She spent most of her active life as a cleaning lady at the police headquarters. In 1997, she was on welfare as a single mother with two sons, aged 13 and 10, and received housing. Two years later, under a hail of NATO bombs from the sky and KLA bullets from the mountains, the three of them fled to Smederevska Palanka. She cleaned offices at the local police station as well, and when she retired, she contacted a Kosovo organization concerned with the protection of the property rights of refugees. The proceedings took nearly a year, and eventually, acting on the court ruling, the Kosovo authorities evicted an Albanian man living unlawfully in her apartment.

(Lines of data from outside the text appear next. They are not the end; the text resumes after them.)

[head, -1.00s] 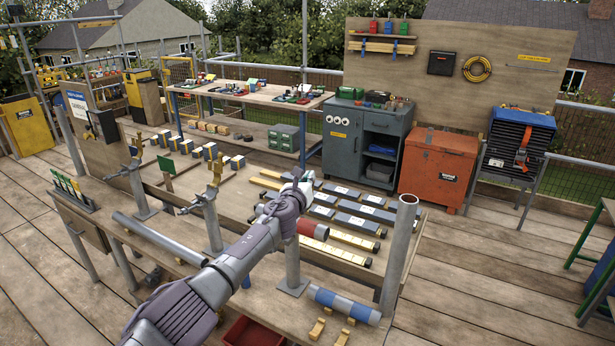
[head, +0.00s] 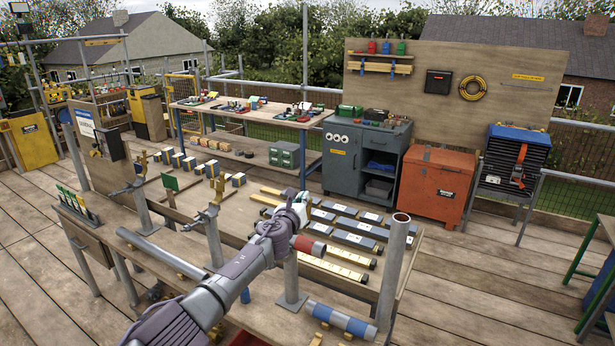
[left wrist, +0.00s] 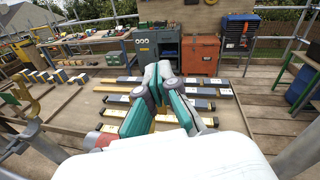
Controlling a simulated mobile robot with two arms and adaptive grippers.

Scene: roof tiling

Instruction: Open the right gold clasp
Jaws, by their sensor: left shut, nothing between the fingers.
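The right gold clasp (head: 214,190) stands upright on top of a grey post near the middle of the bench in the head view. It looks small, and I cannot tell how its parts sit. A second gold clasp (head: 142,162) tops another post to its left. My left gripper (head: 301,200) is to the right of the right clasp, apart from it, above the bench. Its fingers are shut and empty. In the left wrist view the fingertips (left wrist: 158,72) point toward the dark bars, and a gold clasp (left wrist: 22,92) shows at the left edge. My right gripper is out of view.
A red-ended cylinder (head: 308,246) sits just below my left gripper. A tall open grey pipe (head: 393,265) rises at the bench's right. Dark bars (head: 355,240) lie behind. A long grey pipe (head: 160,253) lies at the front left. Open air separates gripper and right clasp.

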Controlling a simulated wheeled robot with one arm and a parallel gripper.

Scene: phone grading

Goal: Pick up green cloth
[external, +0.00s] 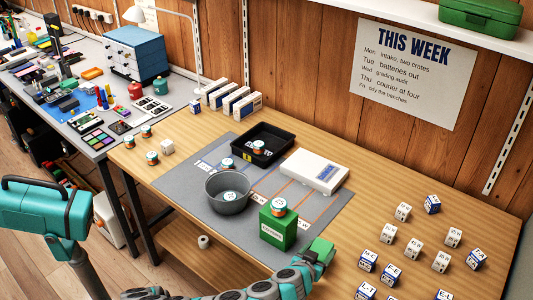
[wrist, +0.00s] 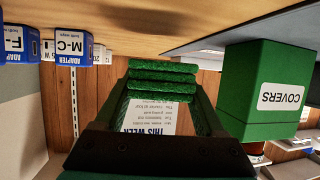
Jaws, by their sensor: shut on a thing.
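My gripper (external: 308,264) is at the front edge of the bench, just right of the green COVERS box (external: 272,232). It is shut on the green cloth (external: 322,246). In the wrist view, which is upside down, the folded green cloth (wrist: 162,82) sits in layers between the fingertips of my gripper (wrist: 160,100). The green COVERS box (wrist: 270,65) stands beside it, apart from the fingers. I cannot tell how far the cloth is above the bench.
A grey bowl (external: 228,204), a black tray (external: 283,134) and a white scale (external: 314,171) stand on the grey mat (external: 180,182). A small jar (external: 279,206) shows at the top of the COVERS box. Several labelled small boxes (external: 413,249) are scattered on the right.

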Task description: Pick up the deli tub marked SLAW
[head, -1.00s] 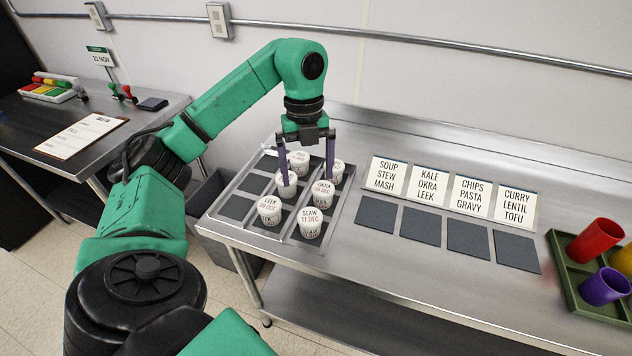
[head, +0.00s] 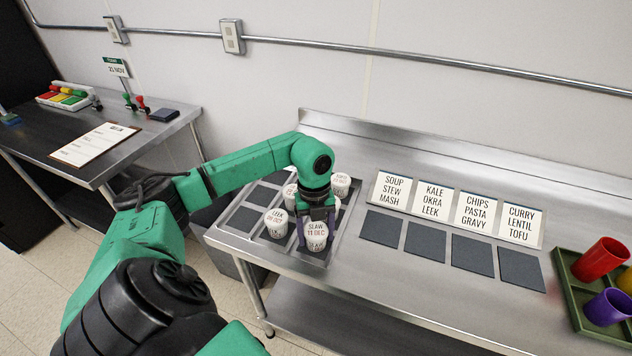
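The SLAW tub (head: 316,240) is a small white deli tub with a lid reading SLAW, 11 DEC. It stands upright at the front right of a compartmented tray (head: 238,229) on the steel counter. My left gripper (head: 316,230) points down over it, with a dark purple finger on either side of the tub. The fingers look apart, not clearly pressed on it. The gripper hides part of the tub and some tubs behind. The LEEK tub (head: 275,223) stands just left of it. My right gripper is out of view.
Other white tubs, one of them at the back (head: 340,184), stand close behind. Right of the tray are four label cards (head: 431,199) and dark square pads (head: 425,242). A green tray (head: 566,275) holds coloured cups. A side table (head: 130,150) stands left.

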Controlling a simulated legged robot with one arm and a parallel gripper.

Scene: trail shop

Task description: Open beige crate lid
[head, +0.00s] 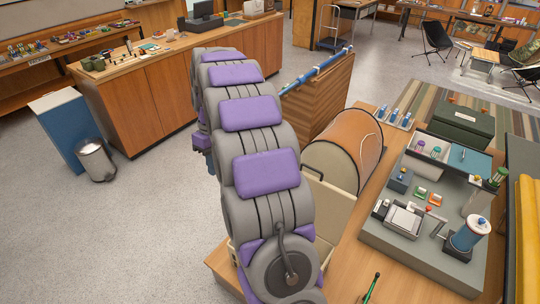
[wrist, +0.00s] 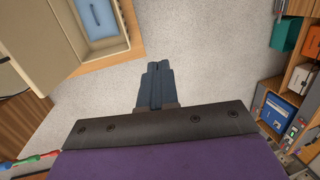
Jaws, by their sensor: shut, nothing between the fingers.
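A beige crate (head: 333,203) stands on the wooden counter in the head view, largely hidden behind my arm. In the wrist view, a beige box with broad panels (wrist: 38,42) is at the upper left, and a pale blue object (wrist: 97,18) shows inside its rim. This looks like the same crate with its inside exposed, but I cannot tell the lid's exact angle. My gripper (wrist: 156,68) has its dark fingers together and empty. It is over the grey floor, apart from the crate and to its right in the wrist view. The head view does not show the fingers.
An orange-brown rounded chest (head: 343,150) stands behind the crate. A grey tray of small devices (head: 400,246) is to the right, and a green pen (head: 371,288) is near the front. A bin (head: 97,160) stands left. Open floor (head: 140,235) lies left of my arm.

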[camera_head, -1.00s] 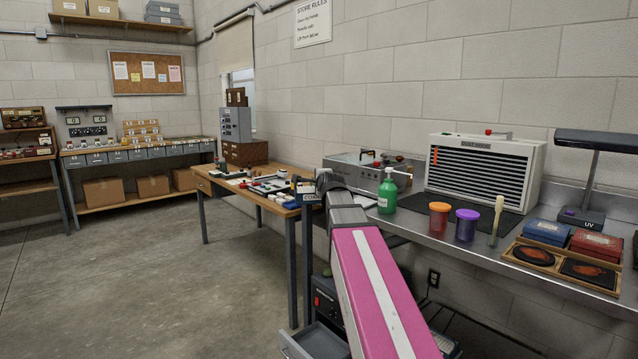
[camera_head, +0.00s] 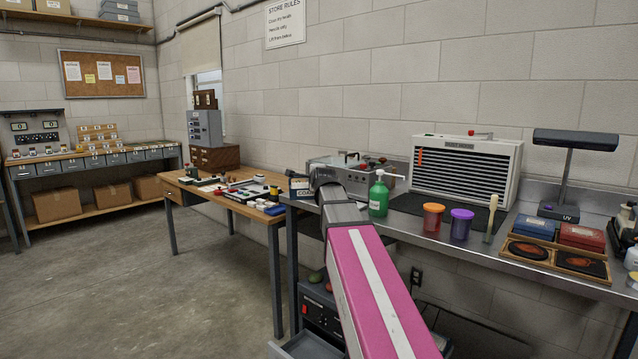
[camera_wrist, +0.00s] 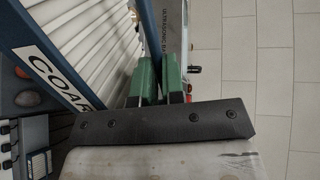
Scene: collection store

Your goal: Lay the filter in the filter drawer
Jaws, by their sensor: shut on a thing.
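My gripper (camera_wrist: 160,78) shows in the wrist view with two green fingers, shut on the edge of the filter (camera_wrist: 98,42). The filter has white pleats, a blue frame and a label that begins "COAR". In the head view a small part of the filter with its label (camera_head: 301,189) shows beside the end of my arm, above the bench's left end; my arm hides the rest and the fingers. An open grey drawer (camera_head: 292,350) juts out low under the bench at the bottom edge, partly cut off. I cannot tell for certain that it is the filter drawer.
The steel bench carries an ultrasonic bath (camera_head: 345,172), a green bottle (camera_head: 378,197), orange (camera_head: 433,219) and purple (camera_head: 461,224) jars, and a white louvred unit (camera_head: 466,170). A dark unit with a red switch (camera_head: 318,315) stands below. A wooden table (camera_head: 190,189) stands left; the floor before it is clear.

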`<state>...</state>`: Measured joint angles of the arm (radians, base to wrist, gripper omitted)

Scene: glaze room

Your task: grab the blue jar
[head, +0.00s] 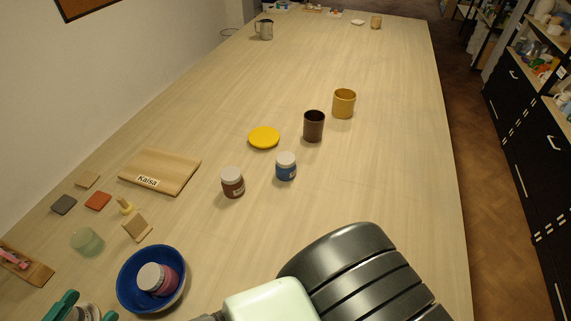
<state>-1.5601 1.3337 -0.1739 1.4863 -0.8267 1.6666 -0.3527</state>
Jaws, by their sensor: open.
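The blue jar (286,172) stands upright on the table near the middle of the head view, with a white lid and a pale label. My gripper (86,314) seems to be at the bottom left edge, where two teal fingertips show apart, mostly cut off by the frame. It is open and far to the lower left of the blue jar, not touching it. A pale round thing shows between or below the fingertips; I cannot tell what it is.
A red-brown jar (233,186) stands left of the blue jar, a dark brown cup (314,127) behind it. A yellow disc (264,137) and a yellow cup (344,104) are near. A blue bowl (124,291) holds a pink jar (152,279).

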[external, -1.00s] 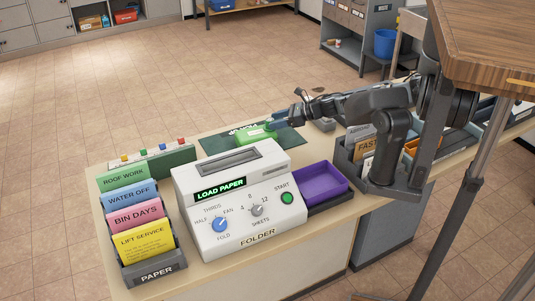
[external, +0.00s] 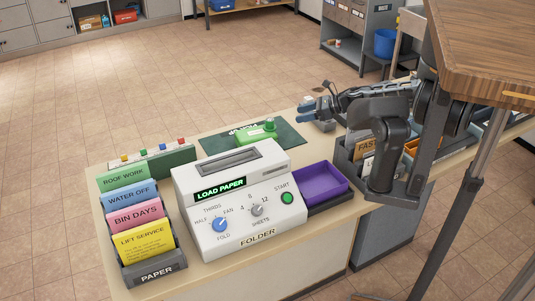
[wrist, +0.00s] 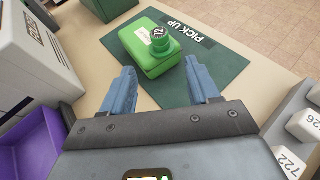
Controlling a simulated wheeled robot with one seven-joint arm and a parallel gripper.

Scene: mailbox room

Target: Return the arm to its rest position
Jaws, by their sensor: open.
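My gripper (external: 306,114) is open and empty, above the right side of the table behind the folder machine. In the wrist view its two blue fingers (wrist: 163,92) are spread apart. A green box (wrist: 150,47) with a round green knob-like stamp (wrist: 160,40) on top lies beyond the fingertips on the dark green PICK UP mat (wrist: 222,62). The box also shows in the external view (external: 254,134), to the left of my gripper and apart from it. My arm (external: 375,105) is bent, with its forearm reaching left over the table.
The white folder machine (external: 240,195) and purple tray (external: 320,182) stand in front of the mat. A paper rack (external: 155,275) is at the left. A dark sorter with a FAST label (external: 355,160) sits close under my arm. A wooden tabletop (external: 490,50) overhangs at the right.

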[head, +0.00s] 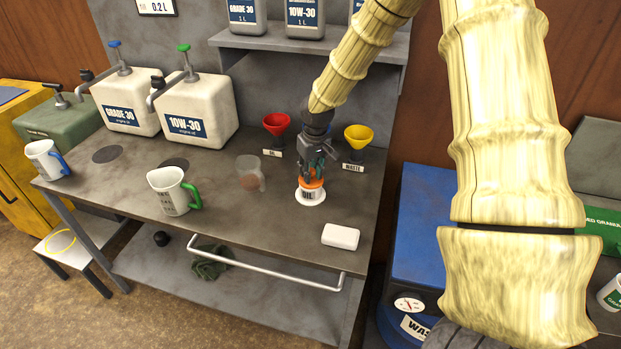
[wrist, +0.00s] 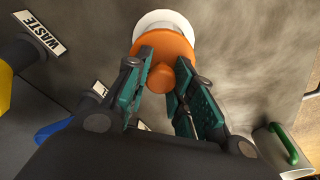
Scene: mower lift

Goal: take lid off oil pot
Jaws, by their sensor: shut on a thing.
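The oil pot (head: 309,196) stands upright on the workbench, with a white base and a label reading "OIL". Its orange lid (head: 311,182) is on top. My gripper (head: 318,172) points down over the pot. In the wrist view, the orange lid (wrist: 164,52) has a round knob (wrist: 161,77) between the two green-padded fingers of my gripper (wrist: 160,82). The fingers are shut on the lid's knob. The white rim of the pot (wrist: 165,20) shows behind the lid. I cannot tell whether the lid has parted from the pot.
Red (head: 276,124) and yellow (head: 358,136) funnels stand behind the pot. A clear cup (head: 250,174) and a green-handled jug (head: 173,192) are to its left. Bare bench (head: 265,222) lies in front of the pot.

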Police officers like labourers
"He was evicted on 9 June this year, at 9am, and I moved in at 2pm. His home appliances were in the hallway, he was sitting there too, and I walked past… He didn't say a word, but the neighbour from across the hall was hollering, 'What are you doing here? This is Kosovo, and you're a Shkije!'…" The scene of the events, the face of the town: Two police officers in an SUV across the street from the building where Danica Gašić lives on the fourth floor. They were young, and sported crew cuts and modern sunshades, just like in US films. The one thing that fucked up their style were the blue pants made from cheap synthetic fibre, which made them look like track workers. They started rummaging through the box with food that we had brought, taking a close look at each bag of sugar, and lifting each bottle of cooking oil. Then we emptied our pockets, put our hands on the trunk of the car, and spread our legs (that's American movies for ya!), so that they could pat down our thighs and waists… If the point of this was to protect Danica, she was in safe hands! But why were they doing such a thorough search of the car that we had taken to get there?
The representatives of the Turkish KFOR were visiting Dragica at the time, so we spent the next hour and a half in the shade of a shrivelled bush, just looking around… I don't know what the street was called before, but now it proudly bears the name of an Albanian actor who met with considerable success in Germany at the turn of the 20th century - Aleksandër Moisiu. All the buildings on it were constructed during the golden age of the 1980s – with brick veneer and balconies overlooking the long since gone lawn. An empty patch of land cracked from the heat, and a sign detailing the littering fines: 5 euros for paper, 10 euros for glass, and up to 100 for plastic. On one of the balconies, a young man in dress shorts and a T-shirt was idling away his time lying the way you do it in the East – on his side, resting his head on his hand. Both him and the police officers were gawking at two girls in shorts, who giggled as they kept coming back into view, first from one side and then from the other. Then a girl on an electric scooter passed by, followed by a group of young men – hipsters with beards styled with wax – and elderly women at the wheels of cars crawling in search of a parking place… We could have been in Nikšić, or Zenica, or Karlovac, or any other town in the former Yugoslavia on that Thursday, and we would have seen the same thing. But, nowhere else except in Đakovica, Kosovo, would a woman be sitting behind a thick tarpaulin stretched across the windows because curses, hatred, or even a beating perhaps, were lurking in the street below.
The same messages
And then a woman whose head was firmly wrapped in a scarf from the eyebrows to the chin passed by and sat behind the wheel of a red Opel Corsa, followed by a girl dressed in a similar fashion, who was going on foot... Then an elderly lady with short hair went by, wearing tight light-coloured pants and speaking angrily on her cell phone, followed by girls wearing even tighter pants, who disappeared behind an ad for a bank operating in Belgrade too: the same photograph on the billboard, the same polite invitation to do business together, but in Albanian.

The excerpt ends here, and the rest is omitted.